• What is needed
Every line of the data must be copied exactly.

• Material
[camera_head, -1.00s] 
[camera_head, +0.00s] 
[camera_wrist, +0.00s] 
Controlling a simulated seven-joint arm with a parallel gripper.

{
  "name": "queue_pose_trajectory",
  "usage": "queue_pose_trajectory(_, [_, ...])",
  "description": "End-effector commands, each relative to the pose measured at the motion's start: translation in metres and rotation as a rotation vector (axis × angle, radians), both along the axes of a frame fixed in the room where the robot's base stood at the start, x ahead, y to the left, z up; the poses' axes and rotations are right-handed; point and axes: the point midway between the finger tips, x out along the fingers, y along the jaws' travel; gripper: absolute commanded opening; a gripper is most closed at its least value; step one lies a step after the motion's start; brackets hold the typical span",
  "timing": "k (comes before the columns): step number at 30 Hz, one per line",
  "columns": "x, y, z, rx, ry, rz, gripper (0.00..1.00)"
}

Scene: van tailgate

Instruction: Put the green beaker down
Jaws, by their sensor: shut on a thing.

• Written answer
[camera_head, -1.00s] 
[camera_head, +0.00s] 
[camera_wrist, +0.00s] 
Controlling a simulated seven-joint arm with a parallel gripper.

{
  "name": "queue_pose_trajectory",
  "usage": "queue_pose_trajectory(_, [_, ...])",
  "description": "End-effector commands, each relative to the pose measured at the motion's start: translation in metres and rotation as a rotation vector (axis × angle, radians), both along the axes of a frame fixed in the room where the robot's base stood at the start, x ahead, y to the left, z up; the poses' axes and rotations are right-handed; point and axes: the point midway between the finger tips, x out along the fingers, y along the jaws' travel; gripper: absolute commanded opening; a gripper is most closed at its least value; step one lies a step after the motion's start; brackets hold the typical span",
  "timing": "k (comes before the columns): step number at 30 Hz, one per line",
  "columns": "x, y, z, rx, ry, rz, gripper (0.00..1.00)"
}

Scene: van tailgate

Instruction: Put the green beaker down
Jaws, by their sensor: shut on a thing.

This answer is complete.